* [SHORT PROBLEM] The lines to extract begin at the one containing "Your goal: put" and run to the end of the listing; set them down exactly and alone.
══ DATA SUPPLIED
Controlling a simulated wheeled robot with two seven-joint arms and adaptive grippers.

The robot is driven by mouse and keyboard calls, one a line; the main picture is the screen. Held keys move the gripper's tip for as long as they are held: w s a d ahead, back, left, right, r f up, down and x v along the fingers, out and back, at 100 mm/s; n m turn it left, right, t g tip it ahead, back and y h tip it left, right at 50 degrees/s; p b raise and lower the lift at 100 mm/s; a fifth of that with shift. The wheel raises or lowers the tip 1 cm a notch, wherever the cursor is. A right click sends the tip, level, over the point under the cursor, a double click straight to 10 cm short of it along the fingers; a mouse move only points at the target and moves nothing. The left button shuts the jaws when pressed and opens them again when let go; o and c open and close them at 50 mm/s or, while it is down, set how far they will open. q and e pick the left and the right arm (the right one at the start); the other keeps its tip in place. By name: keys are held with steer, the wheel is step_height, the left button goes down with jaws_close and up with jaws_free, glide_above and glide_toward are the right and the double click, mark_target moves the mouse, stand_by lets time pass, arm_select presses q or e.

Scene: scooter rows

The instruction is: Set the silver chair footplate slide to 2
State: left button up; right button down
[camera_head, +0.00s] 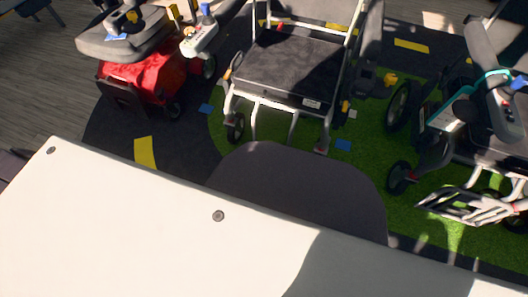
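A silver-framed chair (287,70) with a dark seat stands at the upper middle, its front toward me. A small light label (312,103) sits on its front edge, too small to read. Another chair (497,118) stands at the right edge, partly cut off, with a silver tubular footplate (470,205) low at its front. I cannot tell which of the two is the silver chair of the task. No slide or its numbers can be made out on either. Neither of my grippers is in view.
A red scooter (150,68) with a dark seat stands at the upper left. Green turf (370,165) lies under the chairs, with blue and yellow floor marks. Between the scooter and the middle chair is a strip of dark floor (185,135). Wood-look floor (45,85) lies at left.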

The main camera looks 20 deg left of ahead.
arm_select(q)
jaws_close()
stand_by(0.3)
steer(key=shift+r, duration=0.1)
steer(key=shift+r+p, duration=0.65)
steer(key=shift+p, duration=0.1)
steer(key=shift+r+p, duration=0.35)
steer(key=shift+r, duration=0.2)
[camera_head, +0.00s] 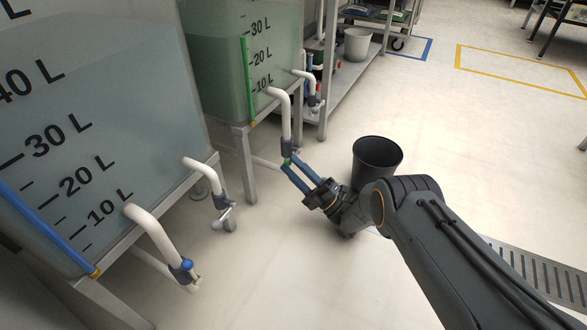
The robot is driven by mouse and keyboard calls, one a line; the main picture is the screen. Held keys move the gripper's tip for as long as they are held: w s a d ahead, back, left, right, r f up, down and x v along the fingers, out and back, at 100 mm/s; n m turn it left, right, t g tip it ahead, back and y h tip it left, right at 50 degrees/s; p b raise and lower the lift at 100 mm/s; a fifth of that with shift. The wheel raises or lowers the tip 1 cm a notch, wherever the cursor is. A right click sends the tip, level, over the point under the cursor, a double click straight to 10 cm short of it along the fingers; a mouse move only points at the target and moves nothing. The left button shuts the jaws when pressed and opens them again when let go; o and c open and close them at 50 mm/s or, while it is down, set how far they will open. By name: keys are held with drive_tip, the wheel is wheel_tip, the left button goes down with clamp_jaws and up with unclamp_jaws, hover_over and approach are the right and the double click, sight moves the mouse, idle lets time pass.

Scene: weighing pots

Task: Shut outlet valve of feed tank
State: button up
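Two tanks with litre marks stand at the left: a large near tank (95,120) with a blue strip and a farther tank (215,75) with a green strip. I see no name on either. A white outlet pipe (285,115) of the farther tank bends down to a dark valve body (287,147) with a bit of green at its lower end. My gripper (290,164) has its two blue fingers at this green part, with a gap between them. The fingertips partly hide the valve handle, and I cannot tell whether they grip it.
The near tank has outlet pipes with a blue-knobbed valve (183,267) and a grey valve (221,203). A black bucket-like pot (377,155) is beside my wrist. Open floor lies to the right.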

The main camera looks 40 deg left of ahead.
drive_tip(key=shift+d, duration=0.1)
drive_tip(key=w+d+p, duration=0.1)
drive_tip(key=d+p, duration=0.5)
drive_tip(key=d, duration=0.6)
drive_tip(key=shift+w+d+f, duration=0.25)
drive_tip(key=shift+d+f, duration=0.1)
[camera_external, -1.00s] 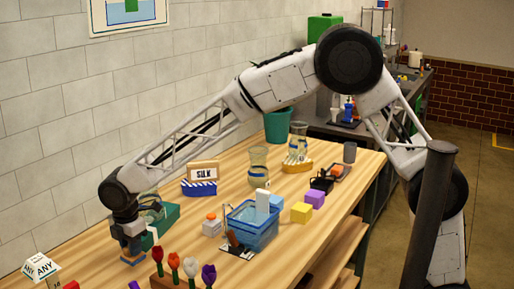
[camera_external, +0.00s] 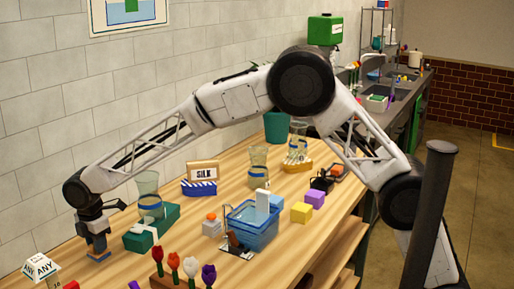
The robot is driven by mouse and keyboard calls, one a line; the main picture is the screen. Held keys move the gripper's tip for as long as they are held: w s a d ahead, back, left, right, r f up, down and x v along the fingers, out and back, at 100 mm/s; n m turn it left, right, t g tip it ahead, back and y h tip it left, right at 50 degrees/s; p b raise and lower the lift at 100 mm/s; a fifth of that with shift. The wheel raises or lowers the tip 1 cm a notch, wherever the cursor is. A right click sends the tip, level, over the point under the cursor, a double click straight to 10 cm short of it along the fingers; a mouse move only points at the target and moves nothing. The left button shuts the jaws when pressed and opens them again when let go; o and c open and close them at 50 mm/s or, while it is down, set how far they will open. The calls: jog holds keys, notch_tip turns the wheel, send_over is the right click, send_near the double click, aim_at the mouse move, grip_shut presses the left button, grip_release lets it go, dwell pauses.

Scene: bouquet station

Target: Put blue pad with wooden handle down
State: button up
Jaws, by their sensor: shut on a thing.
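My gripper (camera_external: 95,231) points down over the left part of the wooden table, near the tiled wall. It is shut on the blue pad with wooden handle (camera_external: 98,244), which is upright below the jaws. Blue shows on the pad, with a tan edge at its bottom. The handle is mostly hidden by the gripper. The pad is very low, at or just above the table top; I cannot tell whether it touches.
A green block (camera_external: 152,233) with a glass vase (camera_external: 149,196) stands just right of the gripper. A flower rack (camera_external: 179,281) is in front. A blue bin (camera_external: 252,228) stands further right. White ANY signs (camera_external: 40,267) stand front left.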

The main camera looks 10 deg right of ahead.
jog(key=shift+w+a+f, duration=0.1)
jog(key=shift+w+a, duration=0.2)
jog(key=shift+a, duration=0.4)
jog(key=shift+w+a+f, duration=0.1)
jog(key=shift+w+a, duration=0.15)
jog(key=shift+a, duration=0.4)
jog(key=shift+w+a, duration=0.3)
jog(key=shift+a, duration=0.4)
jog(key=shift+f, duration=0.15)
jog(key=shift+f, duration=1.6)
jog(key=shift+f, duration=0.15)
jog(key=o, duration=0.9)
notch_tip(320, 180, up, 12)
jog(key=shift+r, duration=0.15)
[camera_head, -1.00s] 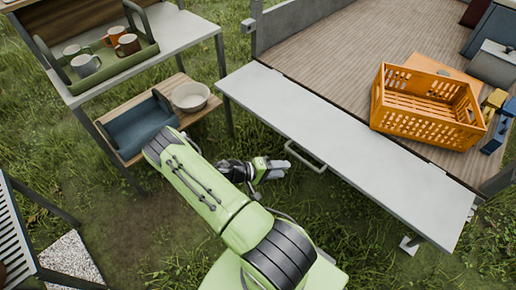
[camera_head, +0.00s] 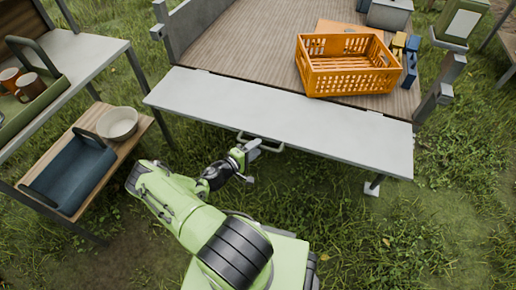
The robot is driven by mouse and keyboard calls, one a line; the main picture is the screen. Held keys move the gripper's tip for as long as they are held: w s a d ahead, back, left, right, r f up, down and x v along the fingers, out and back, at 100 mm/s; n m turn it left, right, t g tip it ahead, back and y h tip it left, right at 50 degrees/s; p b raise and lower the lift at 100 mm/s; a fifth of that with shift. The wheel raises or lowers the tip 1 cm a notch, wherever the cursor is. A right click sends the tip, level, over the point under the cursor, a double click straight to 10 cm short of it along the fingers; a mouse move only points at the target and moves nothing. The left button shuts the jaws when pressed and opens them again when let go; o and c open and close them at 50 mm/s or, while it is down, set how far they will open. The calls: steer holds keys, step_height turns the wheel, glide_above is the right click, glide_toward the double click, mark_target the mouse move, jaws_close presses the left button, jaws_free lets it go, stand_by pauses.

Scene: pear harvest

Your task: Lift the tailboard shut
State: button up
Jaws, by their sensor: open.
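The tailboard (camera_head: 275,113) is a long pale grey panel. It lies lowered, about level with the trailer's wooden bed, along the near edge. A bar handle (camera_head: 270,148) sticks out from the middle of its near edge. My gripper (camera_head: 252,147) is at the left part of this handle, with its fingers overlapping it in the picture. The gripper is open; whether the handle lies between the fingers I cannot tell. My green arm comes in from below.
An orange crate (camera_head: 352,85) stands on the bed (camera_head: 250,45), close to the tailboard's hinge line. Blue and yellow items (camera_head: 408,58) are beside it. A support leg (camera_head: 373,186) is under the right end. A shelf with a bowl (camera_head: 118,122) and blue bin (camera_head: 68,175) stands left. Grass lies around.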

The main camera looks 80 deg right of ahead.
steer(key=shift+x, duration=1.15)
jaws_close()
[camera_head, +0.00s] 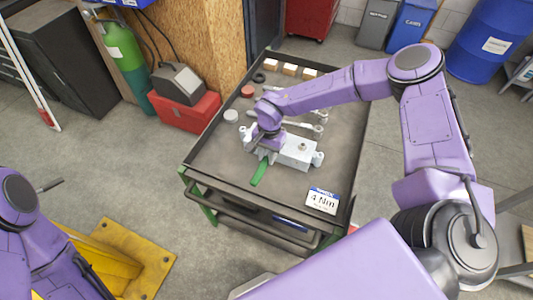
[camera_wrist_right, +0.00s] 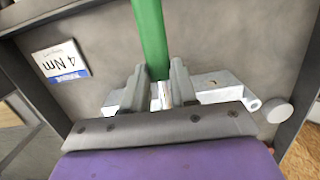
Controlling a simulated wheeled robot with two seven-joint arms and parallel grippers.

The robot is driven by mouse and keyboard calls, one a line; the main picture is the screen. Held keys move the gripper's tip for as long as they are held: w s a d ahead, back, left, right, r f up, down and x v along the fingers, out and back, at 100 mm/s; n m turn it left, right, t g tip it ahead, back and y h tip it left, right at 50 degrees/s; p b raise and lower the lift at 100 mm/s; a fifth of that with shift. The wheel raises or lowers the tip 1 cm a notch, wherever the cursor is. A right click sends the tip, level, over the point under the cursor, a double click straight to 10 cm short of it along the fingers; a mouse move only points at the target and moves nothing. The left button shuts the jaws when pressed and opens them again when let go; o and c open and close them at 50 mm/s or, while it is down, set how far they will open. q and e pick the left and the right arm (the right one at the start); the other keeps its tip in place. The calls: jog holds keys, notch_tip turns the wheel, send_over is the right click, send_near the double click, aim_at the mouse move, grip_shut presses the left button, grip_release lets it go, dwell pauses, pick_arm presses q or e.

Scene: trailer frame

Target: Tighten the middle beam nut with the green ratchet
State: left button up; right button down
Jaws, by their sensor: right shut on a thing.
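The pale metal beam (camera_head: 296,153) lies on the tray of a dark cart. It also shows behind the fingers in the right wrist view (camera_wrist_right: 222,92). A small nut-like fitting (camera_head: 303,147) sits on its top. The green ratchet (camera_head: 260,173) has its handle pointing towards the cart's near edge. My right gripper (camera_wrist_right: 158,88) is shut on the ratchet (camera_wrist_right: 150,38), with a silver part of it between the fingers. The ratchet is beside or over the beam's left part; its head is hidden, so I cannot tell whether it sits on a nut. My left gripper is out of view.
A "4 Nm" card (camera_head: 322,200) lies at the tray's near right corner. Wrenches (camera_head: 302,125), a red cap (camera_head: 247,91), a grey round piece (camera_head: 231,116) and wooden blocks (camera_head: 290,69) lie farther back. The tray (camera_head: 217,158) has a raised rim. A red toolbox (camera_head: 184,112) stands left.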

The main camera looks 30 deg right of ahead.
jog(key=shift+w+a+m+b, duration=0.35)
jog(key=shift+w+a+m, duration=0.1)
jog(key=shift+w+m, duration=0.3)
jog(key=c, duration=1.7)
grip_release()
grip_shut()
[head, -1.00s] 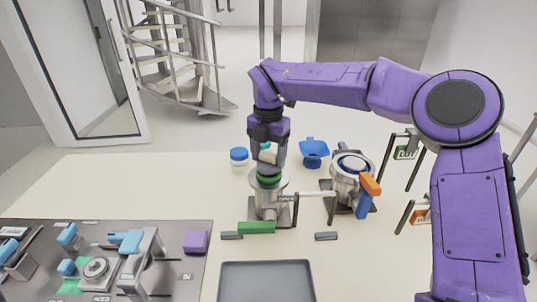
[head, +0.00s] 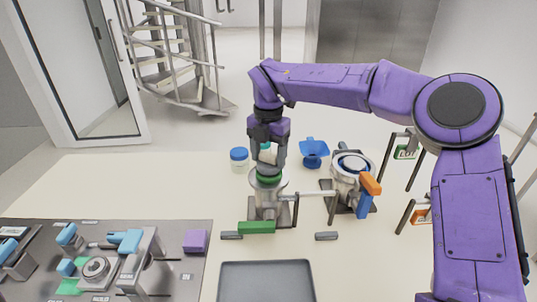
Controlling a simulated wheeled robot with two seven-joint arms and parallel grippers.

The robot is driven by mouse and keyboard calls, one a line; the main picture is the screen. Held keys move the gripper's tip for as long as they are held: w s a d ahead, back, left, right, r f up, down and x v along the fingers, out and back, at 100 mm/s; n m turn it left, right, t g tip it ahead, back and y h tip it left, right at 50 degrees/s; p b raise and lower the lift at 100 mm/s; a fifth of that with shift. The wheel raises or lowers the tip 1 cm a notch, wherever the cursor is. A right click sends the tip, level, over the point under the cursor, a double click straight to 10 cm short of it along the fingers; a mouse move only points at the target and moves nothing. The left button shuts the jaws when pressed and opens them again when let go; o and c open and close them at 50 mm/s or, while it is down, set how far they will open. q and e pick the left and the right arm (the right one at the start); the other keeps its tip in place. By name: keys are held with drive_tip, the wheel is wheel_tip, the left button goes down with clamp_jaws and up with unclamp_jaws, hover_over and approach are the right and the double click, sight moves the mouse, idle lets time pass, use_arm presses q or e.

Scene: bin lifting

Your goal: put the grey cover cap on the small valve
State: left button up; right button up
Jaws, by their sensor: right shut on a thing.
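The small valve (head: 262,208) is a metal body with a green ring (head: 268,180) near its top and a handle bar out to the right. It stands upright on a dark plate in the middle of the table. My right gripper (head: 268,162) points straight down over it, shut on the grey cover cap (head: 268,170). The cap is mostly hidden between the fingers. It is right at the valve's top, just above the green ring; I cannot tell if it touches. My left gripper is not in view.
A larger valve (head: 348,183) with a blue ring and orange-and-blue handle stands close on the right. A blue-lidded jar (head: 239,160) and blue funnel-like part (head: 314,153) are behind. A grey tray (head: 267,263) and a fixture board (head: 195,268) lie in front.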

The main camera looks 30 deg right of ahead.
════
* [REPLY]
Your goal: put the grey cover cap on the small valve
State: left button up; right button up
Jaws, by their sensor: right shut on a thing.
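The small valve (head: 262,208) is a metal body with a green ring (head: 268,180) near its top and a handle bar out to the right. It stands upright on a dark plate in the middle of the table. My right gripper (head: 268,162) points straight down over it, shut on the grey cover cap (head: 268,170). The cap is mostly hidden between the fingers. It is right at the valve's top, just above the green ring; I cannot tell if it touches. My left gripper is not in view.
A larger valve (head: 348,183) with a blue ring and orange-and-blue handle stands close on the right. A blue-lidded jar (head: 239,160) and blue funnel-like part (head: 314,153) are behind. A grey tray (head: 267,263) and a fixture board (head: 195,268) lie in front.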

The main camera looks 30 deg right of ahead.

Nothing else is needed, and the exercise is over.